I also had lunch with some total strangers and we exchanged travel stories.


The Whitney   whitney.org

The Whitney is really fabulous. They focus on American art from the 20th Century forward (that's 1900 'til now), and have a wonderful collection of Hopper and Calder (the mobiles). I was there during their biennial, where they spotlight contemporary artists. The line is around the block. The first four floors featured an amazing array of painting, drawing, film, photography, and, uh, installations. Even the stairwell, elevator and bathrooms were not immune! There was weird lighting and music in the ground-floor restroom, and the elevator featured a rousing southern-Baptist-style rendition of "Hold on, you're almost there."

The Frick   frick.org

Henry Frick was a steel man and collected fine art. Their house is now a museum, and includes both their art and their furniture. The have some wonderful art and some horrid furniture. I'm really not into that ornate/gaudy stuff. There was, however, a pair of Vermeers that I enjoyed greatly.

The Rose Center and Museum of Natural History   amnh.org/rose   amnh.org

Planets and quarks

Astronomy and dinosaurs. Two of my favorite things. The Rose Center is both a very cool building and has great educational exhibits. There a meteorite that's not much bigger than I am, but weighs considerably more (1,500 lbs); a model of the Mars rover, and whole lot of good exhibits on stars, galaxies, and planets. There was also an exhibit of photographs from the moon landings.

The museum of Natural History has an immense collection, but I just went to the dinosaurs.


New York Public library   nypl.org

I love books and I love libraries.

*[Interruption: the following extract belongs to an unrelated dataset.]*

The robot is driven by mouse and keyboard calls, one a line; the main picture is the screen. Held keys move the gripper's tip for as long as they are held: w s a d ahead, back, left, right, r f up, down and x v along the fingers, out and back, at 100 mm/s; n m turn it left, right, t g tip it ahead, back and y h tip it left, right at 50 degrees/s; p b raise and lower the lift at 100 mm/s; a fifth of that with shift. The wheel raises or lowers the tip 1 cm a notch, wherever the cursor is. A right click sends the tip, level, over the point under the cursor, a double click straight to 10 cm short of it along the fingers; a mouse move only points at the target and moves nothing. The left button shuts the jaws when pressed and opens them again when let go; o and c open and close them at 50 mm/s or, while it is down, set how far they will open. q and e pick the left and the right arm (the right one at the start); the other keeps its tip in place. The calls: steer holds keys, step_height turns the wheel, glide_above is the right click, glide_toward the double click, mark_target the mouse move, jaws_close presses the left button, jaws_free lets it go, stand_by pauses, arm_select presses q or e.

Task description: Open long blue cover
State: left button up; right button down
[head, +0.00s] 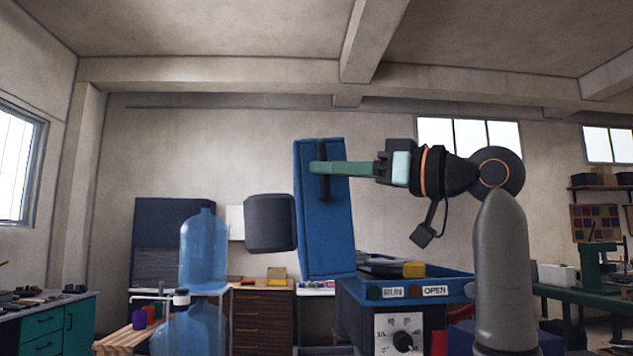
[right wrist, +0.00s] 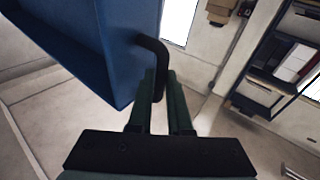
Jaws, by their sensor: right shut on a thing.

I've heard that the New York Public Library has a beautiful reading room, not to mention a huge collection. The day I went, they were closed! Closed Mondays, who would've thunk? I didn't get to see it the first time I was in New York, either. But, as the lion says, "Patience."

patience

Patience. Or is it Fortitude?


The subway   mta.nyc

This vacation was brought to you by the letter B and the numbers 5 and 6. Special thanks to Hotel Michelle for the futon and the array of fruity shampoos.